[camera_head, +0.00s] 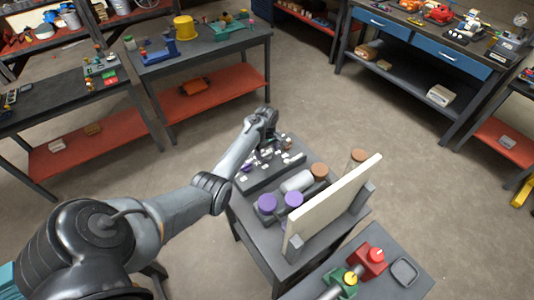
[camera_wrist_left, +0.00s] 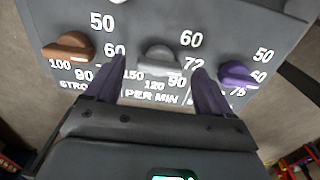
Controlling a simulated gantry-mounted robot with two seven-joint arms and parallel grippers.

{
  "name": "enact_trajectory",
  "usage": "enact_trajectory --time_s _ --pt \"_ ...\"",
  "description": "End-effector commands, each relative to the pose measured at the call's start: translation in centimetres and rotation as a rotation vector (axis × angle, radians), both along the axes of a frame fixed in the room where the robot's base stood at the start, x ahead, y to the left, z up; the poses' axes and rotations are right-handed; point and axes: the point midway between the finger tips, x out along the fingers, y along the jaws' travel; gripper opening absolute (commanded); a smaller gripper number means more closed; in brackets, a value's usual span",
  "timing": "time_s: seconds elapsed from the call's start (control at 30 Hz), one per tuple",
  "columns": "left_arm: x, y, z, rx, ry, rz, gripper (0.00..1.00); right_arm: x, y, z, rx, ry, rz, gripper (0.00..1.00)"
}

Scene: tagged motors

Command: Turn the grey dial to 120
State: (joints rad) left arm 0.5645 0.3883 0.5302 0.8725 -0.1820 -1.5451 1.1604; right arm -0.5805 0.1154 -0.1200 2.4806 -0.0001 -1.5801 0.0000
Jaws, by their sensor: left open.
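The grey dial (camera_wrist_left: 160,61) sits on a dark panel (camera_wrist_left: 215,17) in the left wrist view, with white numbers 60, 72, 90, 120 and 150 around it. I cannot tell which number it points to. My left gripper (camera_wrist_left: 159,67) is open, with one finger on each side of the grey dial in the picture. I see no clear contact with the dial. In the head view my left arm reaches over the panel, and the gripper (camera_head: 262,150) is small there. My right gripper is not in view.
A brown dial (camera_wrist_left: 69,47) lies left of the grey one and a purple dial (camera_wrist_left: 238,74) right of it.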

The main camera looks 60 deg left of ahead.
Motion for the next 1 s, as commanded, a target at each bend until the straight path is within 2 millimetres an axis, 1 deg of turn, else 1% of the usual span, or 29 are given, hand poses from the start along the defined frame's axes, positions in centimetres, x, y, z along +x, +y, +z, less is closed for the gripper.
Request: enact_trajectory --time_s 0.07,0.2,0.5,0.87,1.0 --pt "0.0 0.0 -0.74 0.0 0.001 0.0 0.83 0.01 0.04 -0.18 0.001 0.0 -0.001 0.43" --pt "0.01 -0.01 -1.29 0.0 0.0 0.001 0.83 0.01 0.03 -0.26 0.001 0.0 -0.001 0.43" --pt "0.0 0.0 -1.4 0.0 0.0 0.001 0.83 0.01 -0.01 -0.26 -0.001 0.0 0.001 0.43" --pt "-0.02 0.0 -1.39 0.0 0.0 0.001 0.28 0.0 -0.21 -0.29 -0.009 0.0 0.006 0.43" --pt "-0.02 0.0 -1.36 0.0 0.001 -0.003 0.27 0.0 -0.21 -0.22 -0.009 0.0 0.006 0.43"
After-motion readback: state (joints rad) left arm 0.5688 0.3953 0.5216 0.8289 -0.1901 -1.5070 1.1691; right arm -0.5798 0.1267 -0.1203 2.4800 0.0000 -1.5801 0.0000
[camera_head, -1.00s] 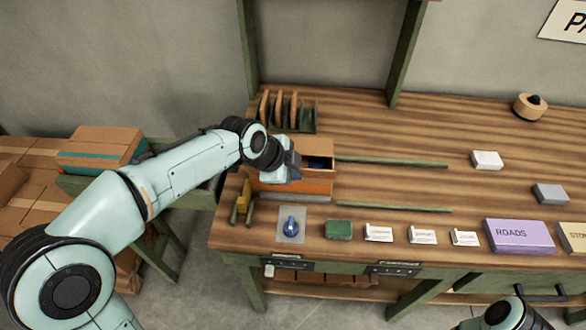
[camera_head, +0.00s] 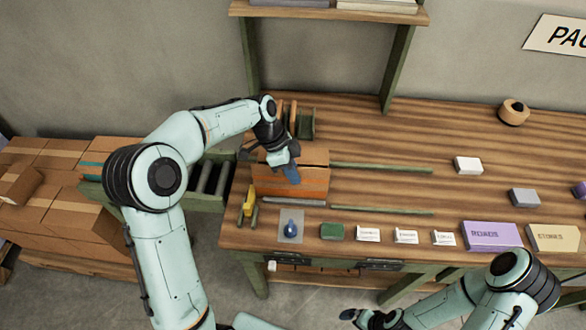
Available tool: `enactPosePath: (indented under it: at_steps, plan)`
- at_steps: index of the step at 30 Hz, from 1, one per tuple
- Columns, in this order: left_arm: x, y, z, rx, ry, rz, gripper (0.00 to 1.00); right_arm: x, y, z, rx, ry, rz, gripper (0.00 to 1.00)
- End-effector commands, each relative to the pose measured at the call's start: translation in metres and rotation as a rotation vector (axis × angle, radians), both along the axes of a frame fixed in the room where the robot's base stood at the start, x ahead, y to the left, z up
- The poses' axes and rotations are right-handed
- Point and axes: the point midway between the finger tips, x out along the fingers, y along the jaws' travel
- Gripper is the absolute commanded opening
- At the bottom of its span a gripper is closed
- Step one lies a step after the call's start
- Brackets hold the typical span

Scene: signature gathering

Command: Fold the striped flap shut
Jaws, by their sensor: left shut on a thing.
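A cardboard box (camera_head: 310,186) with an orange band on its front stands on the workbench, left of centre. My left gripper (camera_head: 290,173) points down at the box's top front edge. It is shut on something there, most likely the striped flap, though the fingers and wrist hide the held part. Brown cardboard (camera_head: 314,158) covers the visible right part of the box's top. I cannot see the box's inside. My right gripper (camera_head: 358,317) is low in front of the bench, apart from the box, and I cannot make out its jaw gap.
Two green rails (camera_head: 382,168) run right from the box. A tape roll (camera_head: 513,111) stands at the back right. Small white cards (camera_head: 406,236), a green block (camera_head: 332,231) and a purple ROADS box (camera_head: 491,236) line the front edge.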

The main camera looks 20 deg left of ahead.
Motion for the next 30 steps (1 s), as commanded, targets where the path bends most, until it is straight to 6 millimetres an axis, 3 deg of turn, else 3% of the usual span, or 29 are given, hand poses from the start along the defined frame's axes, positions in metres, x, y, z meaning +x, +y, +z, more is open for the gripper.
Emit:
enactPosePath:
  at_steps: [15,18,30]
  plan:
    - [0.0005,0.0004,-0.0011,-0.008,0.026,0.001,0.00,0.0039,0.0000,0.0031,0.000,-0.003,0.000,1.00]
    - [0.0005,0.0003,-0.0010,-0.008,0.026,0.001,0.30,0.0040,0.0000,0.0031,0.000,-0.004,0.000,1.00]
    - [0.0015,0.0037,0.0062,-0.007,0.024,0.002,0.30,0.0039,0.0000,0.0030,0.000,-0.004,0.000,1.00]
══════════════════════════════
### WHAT THIS TASK INVOLVES
Your task is to copy the entries in full and exactly, without any images.

### ANSWER TO THIS EXERCISE
[camera_head, +0.00s] 
[camera_wrist_left, +0.00s] 
Controlling a simulated gantry-mounted robot with two seven-joint arms and parallel grippers.

{
  "name": "enact_trajectory",
  "usage": "enact_trajectory --time_s _ --pt \"_ ...\"",
  "description": "End-effector commands, each relative to the pose measured at the call's start: translation in centimetres and rotation as a rotation vector (axis × angle, radians), both along the axes of a frame fixed in the room where the robot's base stood at the start, x ahead, y to the left, z up; the poses' axes and rotations are right-handed; point and axes: the point midway between the finger tips, x out along the fingers, y along the jaws' travel; gripper opening absolute (commanded); a smaller gripper number means more closed; in brackets, a value's usual span",
  "timing": "time_s: seconds elapsed from the call's start (control at 30 Hz), one per tuple",
  "columns": "left_arm: x, y, z, rx, ry, rz, gripper (0.00..1.00); right_arm: x, y, z, rx, ry, rz, gripper (0.00..1.00)"
}

Scene: tagged motors

Command: Turn the grey dial to 120
State: (joints rad) left arm 0.5645 0.3883 0.5302 0.8725 -0.1820 -1.5451 1.1604; right arm -0.5805 0.1154 -0.1200 2.4806 -0.0001 -1.5801 0.0000
Jaws, by their sensor: left open.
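The grey dial (camera_wrist_left: 160,61) sits on a dark panel (camera_wrist_left: 215,17) in the left wrist view, with white numbers 60, 72, 90, 120 and 150 around it. I cannot tell which number it points to. My left gripper (camera_wrist_left: 159,67) is open, with one finger on each side of the grey dial in the picture. I see no clear contact with the dial. In the head view my left arm reaches over the panel, and the gripper (camera_head: 262,150) is small there. My right gripper is not in view.
A brown dial (camera_wrist_left: 69,47) lies left of the grey one and a purple dial (camera_wrist_left: 238,74) right of it.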

The main camera looks 60 deg left of ahead.
Motion for the next 1 s, as commanded, a target at each bend until the straight path is within 2 millimetres an axis, 1 deg of turn, else 1% of the usual span, or 29 are given, hand poses from the start along the defined frame's axes, positions in centimetres, x, y, z along +x, +y, +z, less is closed for the gripper.
Request: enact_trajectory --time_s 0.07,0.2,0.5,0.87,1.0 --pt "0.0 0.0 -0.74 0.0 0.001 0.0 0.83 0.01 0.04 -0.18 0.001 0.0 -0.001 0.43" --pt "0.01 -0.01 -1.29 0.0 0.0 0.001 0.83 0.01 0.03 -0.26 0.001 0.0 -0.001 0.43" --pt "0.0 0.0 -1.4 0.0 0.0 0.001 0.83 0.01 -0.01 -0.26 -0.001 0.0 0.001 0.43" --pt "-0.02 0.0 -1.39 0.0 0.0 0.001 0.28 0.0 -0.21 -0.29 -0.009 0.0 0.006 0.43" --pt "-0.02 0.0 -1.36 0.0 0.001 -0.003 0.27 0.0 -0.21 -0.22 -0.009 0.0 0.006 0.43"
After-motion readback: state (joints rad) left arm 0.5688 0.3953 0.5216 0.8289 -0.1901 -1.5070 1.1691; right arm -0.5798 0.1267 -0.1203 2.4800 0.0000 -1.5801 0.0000
[camera_head, -1.00s] 
[camera_head, +0.00s] 
Available tool: `enactPosePath: (indented under it: at_steps, plan)`
- at_steps: index of the step at 30 Hz, from 1, one per tuple
- Columns, in this order: left_arm: x, y, z, rx, ry, rz, gripper (0.00 to 1.00); right_arm: x, y, z, rx, ry, rz, gripper (0.00 to 1.00)
- End-effector commands, each relative to the pose measured at the call's start: translation in metres and rotation as a rotation vector (axis × angle, radians), both along the axes of a frame fixed in the room where the robot's base stood at the start, x ahead, y to the left, z up
- The poses' axes and rotations are right-handed
- Point and axes: the point midway between the finger tips, x out along the fingers, y along the jaws' travel
- Gripper is the absolute commanded opening
- At the bottom of its span a gripper is closed
- Step one lies a step after the call's start
- Brackets hold the typical span

Scene: signature gathering

Command: Fold the striped flap shut
Jaws, by their sensor: left shut on a thing.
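A cardboard box (camera_head: 310,186) with an orange band on its front stands on the workbench, left of centre. My left gripper (camera_head: 290,173) points down at the box's top front edge. It is shut on something there, most likely the striped flap, though the fingers and wrist hide the held part. Brown cardboard (camera_head: 314,158) covers the visible right part of the box's top. I cannot see the box's inside. My right gripper (camera_head: 358,317) is low in front of the bench, apart from the box, and I cannot make out its jaw gap.
Two green rails (camera_head: 382,168) run right from the box. A tape roll (camera_head: 513,111) stands at the back right. Small white cards (camera_head: 406,236), a green block (camera_head: 332,231) and a purple ROADS box (camera_head: 491,236) line the front edge.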

The main camera looks 20 deg left of ahead.
Motion for the next 30 steps (1 s), as commanded, targets where the path bends most, until it is straight to 6 millimetres an axis, 3 deg of turn, else 3% of the usual span, or 29 are given, hand poses from the start along the defined frame's axes, positions in metres, x, y, z meaning +x, +y, +z, more is open for the gripper.
Emit:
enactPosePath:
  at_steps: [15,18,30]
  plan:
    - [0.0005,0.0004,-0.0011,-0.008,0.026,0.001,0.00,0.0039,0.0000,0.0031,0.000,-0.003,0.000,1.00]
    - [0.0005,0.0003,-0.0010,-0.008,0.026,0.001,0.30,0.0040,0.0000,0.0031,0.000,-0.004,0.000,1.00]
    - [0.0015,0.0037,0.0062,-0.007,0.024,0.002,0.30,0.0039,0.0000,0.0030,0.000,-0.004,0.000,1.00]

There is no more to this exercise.